EXERCISE BRIEF: Reproduce each line exactly. Skip none.

DATASET SECTION:
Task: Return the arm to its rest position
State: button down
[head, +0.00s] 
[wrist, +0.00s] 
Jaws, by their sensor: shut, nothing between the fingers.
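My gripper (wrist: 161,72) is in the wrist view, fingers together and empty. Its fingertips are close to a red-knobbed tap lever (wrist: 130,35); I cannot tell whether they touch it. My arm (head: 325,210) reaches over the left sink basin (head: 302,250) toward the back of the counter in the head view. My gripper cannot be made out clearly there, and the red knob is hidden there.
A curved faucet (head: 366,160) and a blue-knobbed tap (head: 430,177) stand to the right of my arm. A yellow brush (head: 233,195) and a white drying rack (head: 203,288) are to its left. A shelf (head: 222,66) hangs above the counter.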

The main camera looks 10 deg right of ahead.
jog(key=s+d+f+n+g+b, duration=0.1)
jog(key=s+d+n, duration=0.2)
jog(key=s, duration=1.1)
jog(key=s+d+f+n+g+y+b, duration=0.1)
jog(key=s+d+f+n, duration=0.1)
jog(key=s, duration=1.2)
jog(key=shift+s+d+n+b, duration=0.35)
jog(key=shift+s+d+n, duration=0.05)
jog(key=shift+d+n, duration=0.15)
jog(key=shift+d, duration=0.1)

SOLUTION TO THIS TASK:
Task: Return the arm to its rest position
State: button down
[head, +0.00s] 
[wrist, +0.00s] 
Jaws, by their sensor: shut, nothing between the fingers.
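My gripper (wrist: 161,72) is in the wrist view, fingers together and empty. Its fingertips are close to a red-knobbed tap lever (wrist: 130,35); I cannot tell whether they touch it. My arm (head: 325,210) reaches over the left sink basin (head: 302,250) toward the back of the counter in the head view. My gripper cannot be made out clearly there, and the red knob is hidden there.
A curved faucet (head: 366,160) and a blue-knobbed tap (head: 430,177) stand to the right of my arm. A yellow brush (head: 233,195) and a white drying rack (head: 203,288) are to its left. A shelf (head: 222,66) hangs above the counter.

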The main camera looks 10 deg right of ahead.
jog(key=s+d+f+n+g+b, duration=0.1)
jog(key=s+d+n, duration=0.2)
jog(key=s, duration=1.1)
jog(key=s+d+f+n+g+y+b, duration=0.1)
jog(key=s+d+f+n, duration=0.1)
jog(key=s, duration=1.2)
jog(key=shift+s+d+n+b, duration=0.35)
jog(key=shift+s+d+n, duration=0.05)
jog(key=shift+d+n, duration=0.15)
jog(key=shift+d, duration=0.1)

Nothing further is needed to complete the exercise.